> [EXERCISE BRIEF]: Write out each line word for word. Drop pictures.

··········

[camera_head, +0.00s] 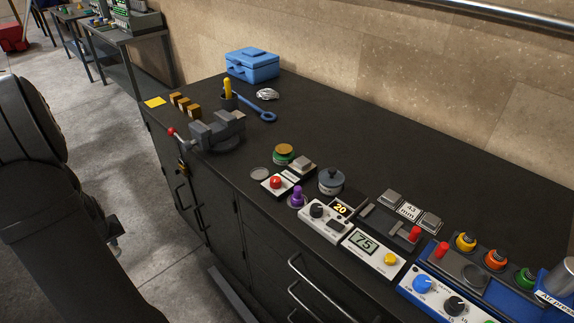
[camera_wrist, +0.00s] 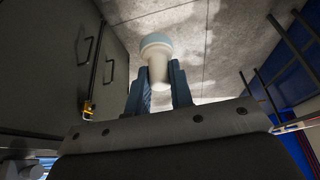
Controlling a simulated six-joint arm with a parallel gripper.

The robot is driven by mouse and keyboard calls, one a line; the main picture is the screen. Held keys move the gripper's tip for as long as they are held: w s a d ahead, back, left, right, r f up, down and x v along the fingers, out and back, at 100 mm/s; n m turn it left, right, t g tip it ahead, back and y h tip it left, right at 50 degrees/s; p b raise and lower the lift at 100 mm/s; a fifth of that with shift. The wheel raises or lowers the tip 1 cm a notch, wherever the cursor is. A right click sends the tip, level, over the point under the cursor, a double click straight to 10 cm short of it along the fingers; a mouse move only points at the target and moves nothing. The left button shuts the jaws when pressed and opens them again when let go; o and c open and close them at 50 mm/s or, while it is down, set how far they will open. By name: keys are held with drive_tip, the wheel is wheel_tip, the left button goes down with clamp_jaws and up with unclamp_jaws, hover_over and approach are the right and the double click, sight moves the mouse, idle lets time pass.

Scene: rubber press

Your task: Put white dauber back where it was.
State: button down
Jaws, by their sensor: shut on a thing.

··········

> [EXERCISE SOLUTION]:
[camera_head, +0.00s] 
[camera_wrist, +0.00s] 
Controlling a simulated six-joint arm with a parallel gripper.

The robot is driven by mouse and keyboard calls, one a line; the main picture is the screen. Held keys move the gripper's tip for as long as they are held: w s a d ahead, back, left, right, r f up, down and x v along the fingers, out and back, at 100 mm/s; n m turn it left, right, t g tip it ahead, back and y h tip it left, right at 50 degrees/s; p b raise and lower the lift at 100 mm/s; a fifth of that with shift. The wheel raises or lowers the tip 1 cm a notch, wherever the cursor is. A right click sends the tip, level, over the point under the cursor, a double click straight to 10 cm short of it along the fingers; a mouse move only points at the target and moves nothing. The left button shuts the jaws when pressed and opens them again when let go; o and c open and close them at 50 mm/s or, while it is down, set how far they will open. By name: keys are held with drive_tip, the wheel is wheel_tip, the left button goes down with clamp_jaws and up with unclamp_jaws, hover_over and approach are the right and the double click, sight moves the mouse, idle lets time pass.

Scene: rubber press

Your task: Put white dauber back where it was.
State: button down
Jaws, by their sensor: shut on a thing.

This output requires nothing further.